---- The records
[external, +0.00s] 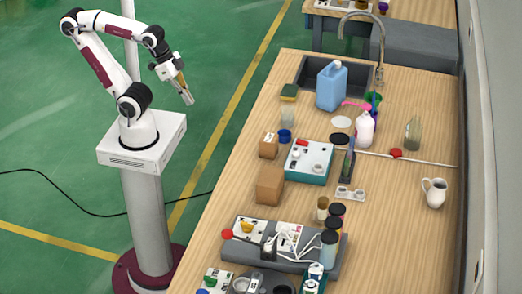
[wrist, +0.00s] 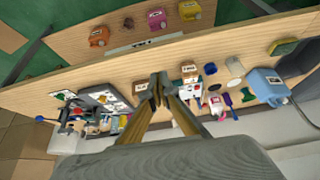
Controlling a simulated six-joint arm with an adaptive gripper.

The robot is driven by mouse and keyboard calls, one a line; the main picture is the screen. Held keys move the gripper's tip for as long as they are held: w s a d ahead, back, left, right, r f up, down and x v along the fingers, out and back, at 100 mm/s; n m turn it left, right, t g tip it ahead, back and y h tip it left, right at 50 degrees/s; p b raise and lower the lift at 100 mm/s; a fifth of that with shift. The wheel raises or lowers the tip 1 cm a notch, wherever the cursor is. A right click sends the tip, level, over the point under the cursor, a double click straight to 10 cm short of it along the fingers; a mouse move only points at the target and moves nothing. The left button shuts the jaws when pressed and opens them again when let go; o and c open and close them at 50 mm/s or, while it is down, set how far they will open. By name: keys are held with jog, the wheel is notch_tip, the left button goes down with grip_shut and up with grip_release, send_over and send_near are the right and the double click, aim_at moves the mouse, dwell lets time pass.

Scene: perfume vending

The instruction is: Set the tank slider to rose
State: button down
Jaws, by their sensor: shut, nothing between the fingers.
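A grey station (external: 322,262) stands at the near end of the wooden table, with white picture plates (external: 250,229), a red ball knob (external: 227,234) and white tubes. Several dark-lidded jars (external: 329,243) stand at its right. Which part is the tank slider, and its setting, are too small to tell. The station shows at left in the wrist view (wrist: 104,96). My gripper (external: 187,97) is shut and empty, raised over the green floor left of the table, apart from everything. Its fingertips (wrist: 158,79) meet in the wrist view.
A teal-and-white box (external: 308,163), a cardboard box (external: 270,186) and a smaller brown box (external: 268,146) stand mid-table. A blue jug (external: 331,86) is by the sink (external: 309,70). A white pitcher (external: 434,192) stands at right. The table's left edge strip is mostly clear.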

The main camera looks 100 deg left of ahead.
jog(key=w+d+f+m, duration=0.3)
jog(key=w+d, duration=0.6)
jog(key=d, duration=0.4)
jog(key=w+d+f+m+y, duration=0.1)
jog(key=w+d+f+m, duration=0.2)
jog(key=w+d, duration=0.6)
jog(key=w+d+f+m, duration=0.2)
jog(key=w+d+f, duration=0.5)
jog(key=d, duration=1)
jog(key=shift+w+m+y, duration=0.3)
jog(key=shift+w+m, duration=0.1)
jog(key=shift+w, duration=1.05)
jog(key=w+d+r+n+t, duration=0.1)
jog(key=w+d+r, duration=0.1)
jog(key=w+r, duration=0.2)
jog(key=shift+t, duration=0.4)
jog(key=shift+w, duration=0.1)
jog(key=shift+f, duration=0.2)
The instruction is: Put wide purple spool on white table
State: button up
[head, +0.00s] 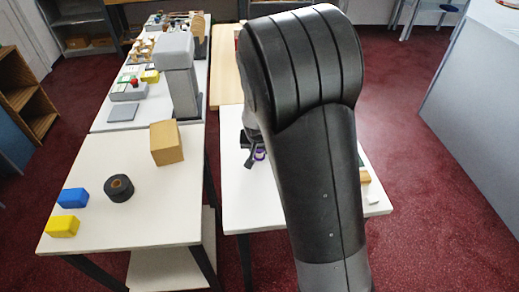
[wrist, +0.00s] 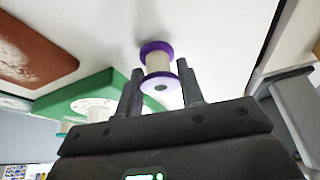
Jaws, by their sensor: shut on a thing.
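A spool with purple end flanges and a pale core (wrist: 158,66) is between the fingers of my gripper (wrist: 160,88) in the wrist view. My gripper is shut on it. In the head view a small purple part of the spool (head: 260,155) shows beside my gripper (head: 254,158), over the right white table (head: 236,207). My arm hides much of that table. A white surface (wrist: 105,35) lies just beyond the spool in the wrist view; I cannot tell whether they touch. Another white-topped table (head: 150,220) stands at the left.
The left table holds a black roll (head: 119,188), a blue block (head: 73,198), a yellow block (head: 62,226) and a cardboard box (head: 166,143). In the wrist view, a green piece (wrist: 100,88), a pale spool (wrist: 92,108) and a brown piece (wrist: 32,52) are near my gripper.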

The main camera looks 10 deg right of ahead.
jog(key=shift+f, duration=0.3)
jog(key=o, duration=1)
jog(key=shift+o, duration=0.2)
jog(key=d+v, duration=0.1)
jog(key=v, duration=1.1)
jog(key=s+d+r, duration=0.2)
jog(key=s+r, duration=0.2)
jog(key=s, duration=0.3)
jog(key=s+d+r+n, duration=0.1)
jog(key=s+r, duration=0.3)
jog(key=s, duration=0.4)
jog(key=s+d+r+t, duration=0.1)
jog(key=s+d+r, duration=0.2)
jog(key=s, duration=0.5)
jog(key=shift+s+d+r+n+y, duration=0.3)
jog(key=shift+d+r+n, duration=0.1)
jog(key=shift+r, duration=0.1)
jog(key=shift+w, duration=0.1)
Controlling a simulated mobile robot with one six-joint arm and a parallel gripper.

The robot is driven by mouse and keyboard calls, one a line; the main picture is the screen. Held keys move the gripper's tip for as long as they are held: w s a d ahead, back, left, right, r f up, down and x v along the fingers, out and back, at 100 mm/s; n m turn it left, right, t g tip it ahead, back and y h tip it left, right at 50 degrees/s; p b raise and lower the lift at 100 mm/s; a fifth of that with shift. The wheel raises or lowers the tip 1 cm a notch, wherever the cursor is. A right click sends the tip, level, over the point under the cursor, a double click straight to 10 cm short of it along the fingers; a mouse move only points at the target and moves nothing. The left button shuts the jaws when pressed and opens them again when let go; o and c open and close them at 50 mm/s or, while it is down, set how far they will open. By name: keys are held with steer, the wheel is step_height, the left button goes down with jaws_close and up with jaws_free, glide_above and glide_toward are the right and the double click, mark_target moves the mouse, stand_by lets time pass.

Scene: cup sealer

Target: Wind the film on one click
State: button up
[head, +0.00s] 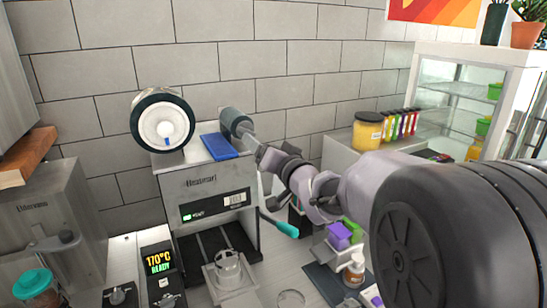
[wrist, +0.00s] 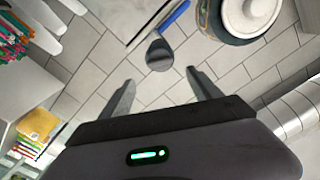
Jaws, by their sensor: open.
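The cup sealer (head: 213,190) stands against the tiled wall, with a large film roll (head: 163,122) at its top left. A smaller grey roller (head: 236,121) sits at its top right, behind a blue panel (head: 219,146). My gripper (head: 252,139) is at the right end of that roller. In the wrist view my open gripper (wrist: 162,88) has its two fingers spread and nothing between them. The roller's dark round end (wrist: 160,56) lies just beyond the fingertips, roughly centred between them. The film roll also shows in the wrist view (wrist: 245,22). Exact depth to the roller is unclear.
A clear cup (head: 228,263) sits in the sealer's holder. A lever with a teal grip (head: 286,229) sticks out at the sealer's right. The display (head: 158,262) reads 170°C READY. A yellow jar (head: 368,132) and glass cabinet (head: 461,85) stand right.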

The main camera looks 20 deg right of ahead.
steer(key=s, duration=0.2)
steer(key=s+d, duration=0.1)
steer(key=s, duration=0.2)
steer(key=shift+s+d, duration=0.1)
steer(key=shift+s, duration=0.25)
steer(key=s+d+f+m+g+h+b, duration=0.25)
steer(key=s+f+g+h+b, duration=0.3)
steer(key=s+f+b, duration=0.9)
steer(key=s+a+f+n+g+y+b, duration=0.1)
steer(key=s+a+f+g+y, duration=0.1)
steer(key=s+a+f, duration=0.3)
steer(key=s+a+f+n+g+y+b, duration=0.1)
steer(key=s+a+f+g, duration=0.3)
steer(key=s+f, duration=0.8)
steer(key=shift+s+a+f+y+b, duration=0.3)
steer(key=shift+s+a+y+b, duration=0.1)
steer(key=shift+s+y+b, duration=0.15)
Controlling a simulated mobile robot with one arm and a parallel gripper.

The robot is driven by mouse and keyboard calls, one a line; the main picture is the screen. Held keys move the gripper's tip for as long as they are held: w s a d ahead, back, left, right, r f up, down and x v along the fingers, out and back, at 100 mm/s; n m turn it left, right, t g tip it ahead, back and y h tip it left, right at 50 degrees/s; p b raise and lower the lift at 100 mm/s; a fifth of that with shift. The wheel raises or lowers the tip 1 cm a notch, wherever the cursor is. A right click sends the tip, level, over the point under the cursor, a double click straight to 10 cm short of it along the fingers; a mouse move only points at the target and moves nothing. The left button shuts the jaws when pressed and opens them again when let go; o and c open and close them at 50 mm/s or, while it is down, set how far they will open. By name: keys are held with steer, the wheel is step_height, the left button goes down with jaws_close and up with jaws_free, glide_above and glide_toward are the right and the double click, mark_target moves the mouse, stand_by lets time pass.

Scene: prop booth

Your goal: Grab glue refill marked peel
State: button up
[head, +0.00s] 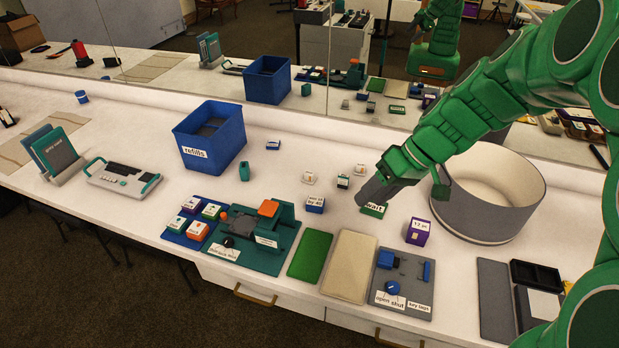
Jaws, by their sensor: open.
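I cannot read "peel" on any label, so I cannot tell which piece is the glue refill. Small labelled pieces stand mid-table: a blue one (273,145), a pale one (310,178), a green and white one (343,182) and another pale one (361,169). Nearer are a blue block (315,205) with a white label and a green block (374,211) reading "wait". My gripper (372,194) is open, pointing down to the left just above and behind the "wait" block. Its fingers are dark and partly hard to make out; I see nothing held.
A blue bin (210,140) marked "refills" stands at the back left. A large round tub (487,204) is beside my arm. A purple box (418,231), teal machine (258,235), green mat (310,257) and grey switch panel (404,283) line the front. A mirror wall runs behind.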

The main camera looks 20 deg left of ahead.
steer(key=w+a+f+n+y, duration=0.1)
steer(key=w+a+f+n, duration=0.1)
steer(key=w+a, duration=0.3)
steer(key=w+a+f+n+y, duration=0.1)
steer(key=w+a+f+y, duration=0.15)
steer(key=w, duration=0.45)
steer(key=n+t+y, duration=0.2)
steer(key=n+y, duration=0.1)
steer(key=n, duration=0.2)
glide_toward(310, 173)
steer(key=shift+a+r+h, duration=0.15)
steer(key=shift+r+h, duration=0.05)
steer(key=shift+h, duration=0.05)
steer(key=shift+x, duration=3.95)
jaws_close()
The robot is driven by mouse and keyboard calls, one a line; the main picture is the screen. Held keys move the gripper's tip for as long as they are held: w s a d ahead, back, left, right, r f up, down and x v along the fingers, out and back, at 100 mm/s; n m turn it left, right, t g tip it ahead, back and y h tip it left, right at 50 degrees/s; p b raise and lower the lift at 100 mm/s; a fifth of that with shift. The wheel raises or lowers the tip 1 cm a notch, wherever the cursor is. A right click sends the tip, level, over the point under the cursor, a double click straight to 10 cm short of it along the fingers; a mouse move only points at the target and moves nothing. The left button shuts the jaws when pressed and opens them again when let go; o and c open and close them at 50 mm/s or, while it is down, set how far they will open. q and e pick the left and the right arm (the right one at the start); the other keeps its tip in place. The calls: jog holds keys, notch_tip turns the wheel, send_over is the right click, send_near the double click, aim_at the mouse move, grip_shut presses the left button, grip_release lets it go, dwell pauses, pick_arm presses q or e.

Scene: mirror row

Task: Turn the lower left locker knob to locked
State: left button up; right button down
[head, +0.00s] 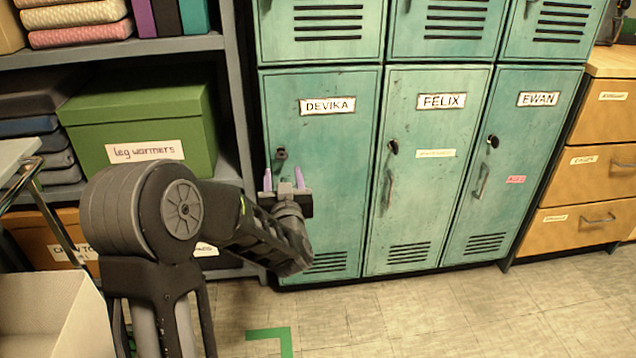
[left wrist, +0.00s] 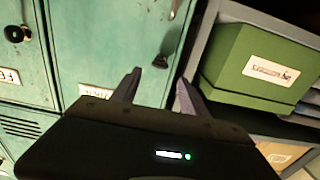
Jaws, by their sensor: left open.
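The lower left locker (head: 330,135) is a teal door labelled DEVIKA. Its small dark knob (head: 281,154) sits near the door's left edge, below the name plate. My left gripper (head: 283,178) is open, with its two purplish fingers pointing up just below the knob in the head view. In the left wrist view, where the scene appears upside down, the knob (left wrist: 160,61) shows just beyond and between the fingertips (left wrist: 158,76). Nothing is seen between the fingers. I cannot tell which way the knob is turned. My gripper and wrist hide the door's handle area in the head view.
The FELIX (head: 425,185) and EWAN (head: 515,165) lockers stand to the right, each with a knob and handle. A shelf with a green box (head: 145,120) stands close on the left. Wooden drawers (head: 590,160) are at far right. Floor in front is clear.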

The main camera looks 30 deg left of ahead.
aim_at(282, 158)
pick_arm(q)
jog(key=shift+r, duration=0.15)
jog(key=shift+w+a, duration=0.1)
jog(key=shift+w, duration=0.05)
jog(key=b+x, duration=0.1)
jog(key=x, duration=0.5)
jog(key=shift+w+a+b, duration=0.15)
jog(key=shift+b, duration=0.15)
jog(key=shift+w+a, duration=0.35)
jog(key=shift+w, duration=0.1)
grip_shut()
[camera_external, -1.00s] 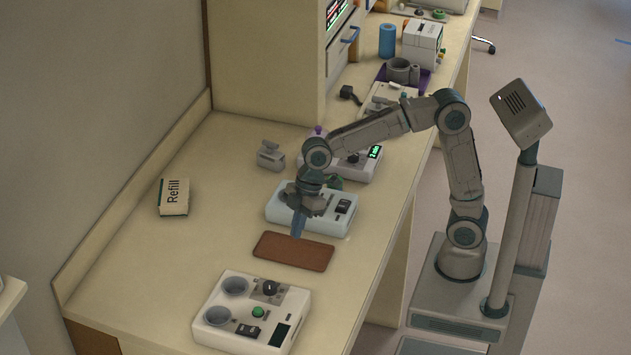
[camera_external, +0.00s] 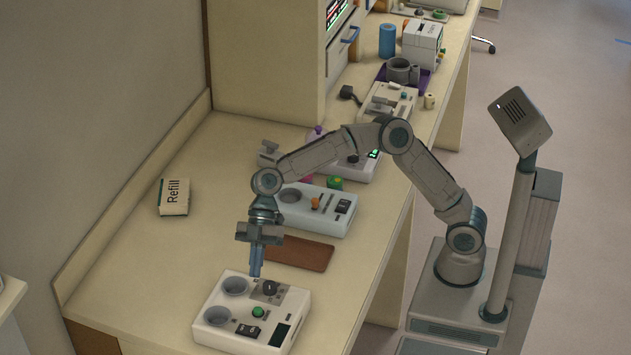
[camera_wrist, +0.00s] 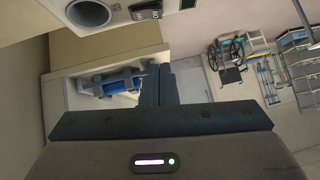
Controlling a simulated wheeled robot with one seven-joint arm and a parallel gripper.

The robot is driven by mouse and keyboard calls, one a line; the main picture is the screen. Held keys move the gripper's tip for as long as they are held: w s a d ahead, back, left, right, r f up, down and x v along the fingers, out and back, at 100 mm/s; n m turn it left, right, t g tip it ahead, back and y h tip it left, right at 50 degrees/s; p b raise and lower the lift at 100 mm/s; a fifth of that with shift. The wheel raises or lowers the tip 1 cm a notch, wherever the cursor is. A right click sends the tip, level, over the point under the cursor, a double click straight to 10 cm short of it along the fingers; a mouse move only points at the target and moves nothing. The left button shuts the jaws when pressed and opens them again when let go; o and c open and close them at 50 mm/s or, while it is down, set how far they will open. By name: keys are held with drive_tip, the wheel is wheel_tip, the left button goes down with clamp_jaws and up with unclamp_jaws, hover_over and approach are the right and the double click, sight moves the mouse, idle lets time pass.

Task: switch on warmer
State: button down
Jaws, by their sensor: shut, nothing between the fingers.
--------
● **Your instructions**: Look through the listing above and count the lines where the string "parallel" appears. Report the number only.

● **Task solution**: 3